Benchmarking Digital Logic Styles For High Performance OTFT Circuits

Abstract

Organic thin-film transistors (OTFTs) have experienced substantial growth in usage in the past three decades. Unlike silicon(Si) circuits, in which complementary logic is the mainstream circuit style, the choice of logic style for organic semiconductors varies. Thus, benchmarking various logic styles is an important step for circuit optimization and application viability. In this thesis, we focus on designing and benchmarking different logic styles for OTFT circuits. In the first part(chapters 1 to 3), we start with the motivation for using organic semiconductors for sustainable electronics, introducing the fundamentals of organic semiconductors and the operation of organic thin film transistors. We discuss the design and fabrication of an individual OTFT, based on pentacene (for p-type) and $\rm{C_{60}}$ (for n-type).
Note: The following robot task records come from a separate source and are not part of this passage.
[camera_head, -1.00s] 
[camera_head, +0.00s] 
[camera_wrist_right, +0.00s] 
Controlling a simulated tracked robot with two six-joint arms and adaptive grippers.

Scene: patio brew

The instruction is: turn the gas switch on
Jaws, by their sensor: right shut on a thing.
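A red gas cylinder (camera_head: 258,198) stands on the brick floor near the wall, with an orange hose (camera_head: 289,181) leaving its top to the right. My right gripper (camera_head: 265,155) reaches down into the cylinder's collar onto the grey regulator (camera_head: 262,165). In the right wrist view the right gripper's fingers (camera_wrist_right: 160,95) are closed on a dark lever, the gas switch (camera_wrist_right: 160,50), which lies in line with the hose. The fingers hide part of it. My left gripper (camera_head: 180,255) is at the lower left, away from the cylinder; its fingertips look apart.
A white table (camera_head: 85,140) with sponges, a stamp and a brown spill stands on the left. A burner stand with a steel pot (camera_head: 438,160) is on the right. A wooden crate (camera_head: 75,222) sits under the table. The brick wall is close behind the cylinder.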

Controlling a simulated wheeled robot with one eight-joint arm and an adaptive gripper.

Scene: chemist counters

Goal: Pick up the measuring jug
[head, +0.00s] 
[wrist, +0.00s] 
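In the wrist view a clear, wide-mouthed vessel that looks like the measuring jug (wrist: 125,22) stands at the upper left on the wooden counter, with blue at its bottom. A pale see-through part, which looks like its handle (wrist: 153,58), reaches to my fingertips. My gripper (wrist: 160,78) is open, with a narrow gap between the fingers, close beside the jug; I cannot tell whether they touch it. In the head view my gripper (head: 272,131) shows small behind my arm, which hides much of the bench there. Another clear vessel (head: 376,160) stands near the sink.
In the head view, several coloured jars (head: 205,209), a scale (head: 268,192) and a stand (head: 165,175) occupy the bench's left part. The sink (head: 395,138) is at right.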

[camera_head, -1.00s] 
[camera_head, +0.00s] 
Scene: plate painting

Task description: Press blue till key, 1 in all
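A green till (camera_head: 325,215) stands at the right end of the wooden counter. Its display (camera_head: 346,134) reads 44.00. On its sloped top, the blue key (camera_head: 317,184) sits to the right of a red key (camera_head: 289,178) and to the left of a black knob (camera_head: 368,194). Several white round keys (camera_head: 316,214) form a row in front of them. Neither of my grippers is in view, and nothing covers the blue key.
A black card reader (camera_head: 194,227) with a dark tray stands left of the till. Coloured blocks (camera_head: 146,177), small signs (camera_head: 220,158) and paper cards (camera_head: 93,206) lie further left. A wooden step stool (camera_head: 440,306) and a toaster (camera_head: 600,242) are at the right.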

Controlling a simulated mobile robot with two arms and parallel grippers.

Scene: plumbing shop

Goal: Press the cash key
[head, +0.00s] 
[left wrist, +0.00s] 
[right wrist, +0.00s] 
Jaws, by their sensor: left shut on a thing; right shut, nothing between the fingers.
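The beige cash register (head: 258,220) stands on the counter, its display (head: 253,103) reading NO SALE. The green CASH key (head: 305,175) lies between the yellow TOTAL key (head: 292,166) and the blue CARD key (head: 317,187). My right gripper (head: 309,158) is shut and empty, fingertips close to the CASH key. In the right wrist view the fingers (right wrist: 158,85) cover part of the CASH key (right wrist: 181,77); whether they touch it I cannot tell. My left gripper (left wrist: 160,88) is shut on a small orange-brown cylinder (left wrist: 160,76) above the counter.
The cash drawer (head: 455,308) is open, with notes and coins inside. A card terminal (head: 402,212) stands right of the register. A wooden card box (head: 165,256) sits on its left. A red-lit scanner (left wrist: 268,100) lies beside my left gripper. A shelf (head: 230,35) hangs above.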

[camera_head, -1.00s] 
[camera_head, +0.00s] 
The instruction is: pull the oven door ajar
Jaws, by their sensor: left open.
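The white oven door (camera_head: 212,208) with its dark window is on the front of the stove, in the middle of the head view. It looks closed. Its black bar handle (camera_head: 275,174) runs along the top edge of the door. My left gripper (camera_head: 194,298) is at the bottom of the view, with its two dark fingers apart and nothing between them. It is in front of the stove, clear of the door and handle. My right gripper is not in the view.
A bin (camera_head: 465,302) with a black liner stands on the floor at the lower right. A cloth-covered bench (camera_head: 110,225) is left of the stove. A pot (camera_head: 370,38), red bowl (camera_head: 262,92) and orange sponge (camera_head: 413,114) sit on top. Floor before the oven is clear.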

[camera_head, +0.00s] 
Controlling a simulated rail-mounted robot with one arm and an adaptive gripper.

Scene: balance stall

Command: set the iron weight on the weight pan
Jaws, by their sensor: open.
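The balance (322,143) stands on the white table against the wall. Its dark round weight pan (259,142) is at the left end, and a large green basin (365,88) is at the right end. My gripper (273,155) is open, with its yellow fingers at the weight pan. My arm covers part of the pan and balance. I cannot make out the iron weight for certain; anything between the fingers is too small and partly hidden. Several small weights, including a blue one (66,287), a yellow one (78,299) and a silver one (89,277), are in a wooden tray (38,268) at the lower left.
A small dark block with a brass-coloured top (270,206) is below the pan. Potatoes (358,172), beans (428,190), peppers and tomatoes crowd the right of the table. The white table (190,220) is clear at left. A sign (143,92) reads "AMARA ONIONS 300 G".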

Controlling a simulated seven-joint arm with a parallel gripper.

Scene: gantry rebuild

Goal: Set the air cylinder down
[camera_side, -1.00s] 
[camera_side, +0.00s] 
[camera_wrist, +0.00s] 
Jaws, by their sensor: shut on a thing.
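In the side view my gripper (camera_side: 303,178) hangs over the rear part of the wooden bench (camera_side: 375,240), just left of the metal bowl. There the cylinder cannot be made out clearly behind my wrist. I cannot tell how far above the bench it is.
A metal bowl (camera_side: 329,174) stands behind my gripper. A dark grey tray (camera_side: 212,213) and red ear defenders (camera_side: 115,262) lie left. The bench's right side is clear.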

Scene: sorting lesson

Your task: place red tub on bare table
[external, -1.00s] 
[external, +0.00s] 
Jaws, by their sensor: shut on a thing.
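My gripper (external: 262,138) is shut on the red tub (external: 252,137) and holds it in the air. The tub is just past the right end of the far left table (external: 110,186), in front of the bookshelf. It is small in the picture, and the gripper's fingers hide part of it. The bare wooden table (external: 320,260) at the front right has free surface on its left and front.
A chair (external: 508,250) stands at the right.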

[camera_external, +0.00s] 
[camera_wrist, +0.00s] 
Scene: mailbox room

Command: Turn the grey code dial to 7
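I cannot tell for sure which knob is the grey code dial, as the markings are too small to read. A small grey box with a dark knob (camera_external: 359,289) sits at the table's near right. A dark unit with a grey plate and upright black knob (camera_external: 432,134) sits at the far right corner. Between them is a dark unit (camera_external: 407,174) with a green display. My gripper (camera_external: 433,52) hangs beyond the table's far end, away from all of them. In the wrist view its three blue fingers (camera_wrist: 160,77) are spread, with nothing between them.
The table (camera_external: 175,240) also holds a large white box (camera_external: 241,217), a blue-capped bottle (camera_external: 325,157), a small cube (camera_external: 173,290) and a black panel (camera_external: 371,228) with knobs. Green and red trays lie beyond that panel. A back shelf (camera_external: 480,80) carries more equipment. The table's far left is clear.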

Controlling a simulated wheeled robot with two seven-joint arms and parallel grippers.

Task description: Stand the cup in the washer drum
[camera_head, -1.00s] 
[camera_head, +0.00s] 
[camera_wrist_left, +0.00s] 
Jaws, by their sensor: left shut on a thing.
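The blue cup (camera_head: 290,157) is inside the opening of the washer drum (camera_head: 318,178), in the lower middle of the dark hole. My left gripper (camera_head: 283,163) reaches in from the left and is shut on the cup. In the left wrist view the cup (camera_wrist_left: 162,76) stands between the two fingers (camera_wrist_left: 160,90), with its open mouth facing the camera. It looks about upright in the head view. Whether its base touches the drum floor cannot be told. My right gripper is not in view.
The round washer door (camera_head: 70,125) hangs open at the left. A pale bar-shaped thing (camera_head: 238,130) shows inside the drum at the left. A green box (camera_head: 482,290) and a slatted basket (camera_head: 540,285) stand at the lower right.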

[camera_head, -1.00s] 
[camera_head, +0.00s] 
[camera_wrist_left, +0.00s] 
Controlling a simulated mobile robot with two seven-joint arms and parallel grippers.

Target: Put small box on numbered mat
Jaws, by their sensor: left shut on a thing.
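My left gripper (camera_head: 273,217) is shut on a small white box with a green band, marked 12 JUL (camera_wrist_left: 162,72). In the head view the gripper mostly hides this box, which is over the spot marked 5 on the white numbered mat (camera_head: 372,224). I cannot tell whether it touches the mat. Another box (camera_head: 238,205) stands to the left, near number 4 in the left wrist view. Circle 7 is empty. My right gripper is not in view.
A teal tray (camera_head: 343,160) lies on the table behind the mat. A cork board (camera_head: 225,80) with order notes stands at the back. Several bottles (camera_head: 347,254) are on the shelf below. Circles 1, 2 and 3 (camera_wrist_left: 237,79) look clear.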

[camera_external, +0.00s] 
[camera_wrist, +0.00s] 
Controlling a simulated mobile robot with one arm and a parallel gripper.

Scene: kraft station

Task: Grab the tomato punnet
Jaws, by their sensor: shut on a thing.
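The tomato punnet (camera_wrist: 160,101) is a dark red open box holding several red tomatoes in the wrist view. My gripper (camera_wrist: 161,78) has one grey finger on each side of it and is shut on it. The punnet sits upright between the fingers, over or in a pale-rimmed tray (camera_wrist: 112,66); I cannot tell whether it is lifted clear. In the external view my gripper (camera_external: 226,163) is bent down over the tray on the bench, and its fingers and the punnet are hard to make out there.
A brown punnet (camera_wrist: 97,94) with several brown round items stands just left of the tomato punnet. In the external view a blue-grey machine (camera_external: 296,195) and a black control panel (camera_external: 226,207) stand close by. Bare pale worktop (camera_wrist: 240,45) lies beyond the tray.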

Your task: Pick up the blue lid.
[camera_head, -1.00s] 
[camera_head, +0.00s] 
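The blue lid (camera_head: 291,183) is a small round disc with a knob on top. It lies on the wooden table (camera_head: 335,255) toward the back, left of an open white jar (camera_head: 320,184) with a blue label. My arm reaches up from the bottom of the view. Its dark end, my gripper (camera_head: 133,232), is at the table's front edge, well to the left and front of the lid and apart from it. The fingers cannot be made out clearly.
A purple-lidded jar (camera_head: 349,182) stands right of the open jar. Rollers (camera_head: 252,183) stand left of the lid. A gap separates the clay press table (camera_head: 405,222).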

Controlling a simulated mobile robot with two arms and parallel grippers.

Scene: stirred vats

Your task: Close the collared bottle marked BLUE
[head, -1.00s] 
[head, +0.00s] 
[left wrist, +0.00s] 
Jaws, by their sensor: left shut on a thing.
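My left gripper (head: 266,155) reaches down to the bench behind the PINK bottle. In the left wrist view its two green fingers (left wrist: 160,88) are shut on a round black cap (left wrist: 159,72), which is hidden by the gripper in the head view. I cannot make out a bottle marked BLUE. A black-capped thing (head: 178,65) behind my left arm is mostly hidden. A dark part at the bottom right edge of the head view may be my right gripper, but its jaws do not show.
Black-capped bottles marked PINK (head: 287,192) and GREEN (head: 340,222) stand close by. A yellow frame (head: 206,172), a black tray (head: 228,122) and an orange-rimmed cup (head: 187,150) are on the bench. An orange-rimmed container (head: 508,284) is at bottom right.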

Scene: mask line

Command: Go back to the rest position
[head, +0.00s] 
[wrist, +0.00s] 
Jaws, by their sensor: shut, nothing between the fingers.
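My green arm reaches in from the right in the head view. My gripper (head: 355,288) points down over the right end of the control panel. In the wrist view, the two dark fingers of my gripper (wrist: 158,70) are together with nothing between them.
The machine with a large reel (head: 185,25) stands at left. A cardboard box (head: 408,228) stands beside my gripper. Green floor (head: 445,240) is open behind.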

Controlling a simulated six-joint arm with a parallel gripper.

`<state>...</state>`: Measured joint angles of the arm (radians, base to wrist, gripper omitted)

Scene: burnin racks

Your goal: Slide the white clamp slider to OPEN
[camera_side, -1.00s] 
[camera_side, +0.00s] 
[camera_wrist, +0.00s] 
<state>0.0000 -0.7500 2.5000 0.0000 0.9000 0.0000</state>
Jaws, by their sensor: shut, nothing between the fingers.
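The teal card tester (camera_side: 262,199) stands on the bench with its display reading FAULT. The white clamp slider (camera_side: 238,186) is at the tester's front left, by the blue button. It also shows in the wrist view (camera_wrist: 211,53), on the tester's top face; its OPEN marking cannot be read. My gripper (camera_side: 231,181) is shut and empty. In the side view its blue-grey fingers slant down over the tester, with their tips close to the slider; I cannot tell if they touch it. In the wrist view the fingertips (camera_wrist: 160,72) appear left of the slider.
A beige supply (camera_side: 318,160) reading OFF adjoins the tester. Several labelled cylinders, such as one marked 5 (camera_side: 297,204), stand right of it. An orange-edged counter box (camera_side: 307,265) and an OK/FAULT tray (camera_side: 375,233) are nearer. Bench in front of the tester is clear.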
A bottom-gate, top-contact structure is implemented. A level-61 spice model is designed to simulate the static and dynamic behaviors of the transistor. We also discuss the main optimization for the fabrication process, including shadow mask alignment, surface plasma treatment, and encapsulation technique. In the second part of the thesis (chapters 4 and 5), we design and evaluate different types of static and dynamic logic OTFT circuits. For static logic, we start from the characterization of a simple complementary inverter and a NAND gate, analyzing the impact of sizing and operating frequency. Then we characterize various types of p-type only circuits, analyzing the impact of circuit structure and bias-voltage, concluding that pseudo-E logic has the best performance for p-type only static logic. For dynamic logic, we measured the performance of complementary pre-charge, complementary pre-discharge, and p-type only pre-discharge circuits, analyzing their functionality based on static inputs, and comparing the dynamic performance based on dynamic inputs. Finally, we benchmark the performance of static/dynamic circuits. Overall, we expect that complementary static logic should be implemented for large-scale system designs, with p-type only pre-discharge dynamic logic providing an alternative technology for applications concerned with area and power consumption. P-type only pseudo-E static logic may also be used as an alternative technology with better post-fabrication tunability and simpler fabrication process flow.